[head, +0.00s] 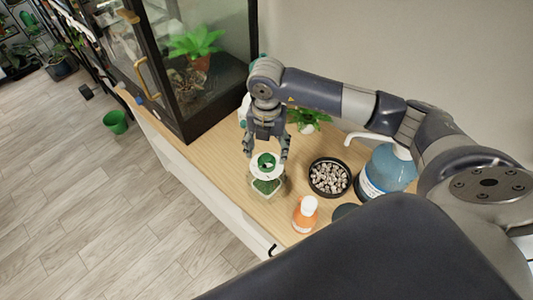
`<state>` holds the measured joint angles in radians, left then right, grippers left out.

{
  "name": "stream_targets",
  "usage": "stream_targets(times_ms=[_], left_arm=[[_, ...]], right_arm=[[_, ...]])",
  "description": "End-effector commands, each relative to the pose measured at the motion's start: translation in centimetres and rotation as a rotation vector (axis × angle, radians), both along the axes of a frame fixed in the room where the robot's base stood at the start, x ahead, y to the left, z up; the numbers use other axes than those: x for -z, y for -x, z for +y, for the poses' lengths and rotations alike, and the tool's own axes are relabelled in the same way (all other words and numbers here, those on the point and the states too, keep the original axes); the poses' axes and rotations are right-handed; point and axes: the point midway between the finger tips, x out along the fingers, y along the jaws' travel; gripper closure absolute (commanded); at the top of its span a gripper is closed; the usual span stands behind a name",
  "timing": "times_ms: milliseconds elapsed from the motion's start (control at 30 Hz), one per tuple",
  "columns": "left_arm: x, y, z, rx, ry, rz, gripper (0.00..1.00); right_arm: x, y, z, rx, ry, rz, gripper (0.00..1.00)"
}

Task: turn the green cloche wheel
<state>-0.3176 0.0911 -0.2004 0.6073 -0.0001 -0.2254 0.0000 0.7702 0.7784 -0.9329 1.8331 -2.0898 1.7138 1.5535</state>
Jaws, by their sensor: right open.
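The green cloche wheel (266,161) is a small green ring on top of a white lid. The lid sits on a clear cloche (267,187) with green inside, standing on the wooden cabinet top. My right gripper (266,156) is open and points down over the wheel, its fingers to either side of it. I cannot tell whether the fingers touch the wheel. My left gripper is not in view.
A bowl of pebbles (329,177), an orange bottle (305,214) and a blue jug (388,170) stand to the right. A potted plant (308,117) is behind. A glass cabinet (190,65) stands at left. A green bucket (116,122) is on the floor.

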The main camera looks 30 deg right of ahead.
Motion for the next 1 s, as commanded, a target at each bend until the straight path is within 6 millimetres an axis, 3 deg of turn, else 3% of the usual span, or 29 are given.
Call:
○ ○ ○ ○ ○
Task statement:
Which lines above contain the word "turn"? Copy each of them.

Exercise answer:
Task: turn the green cloche wheel
Motion for the next 1 s, as commanded, a target at each bend until the straight path is within 6 millimetres an axis, 3 deg of turn, else 3% of the usual span, or 29 are given.

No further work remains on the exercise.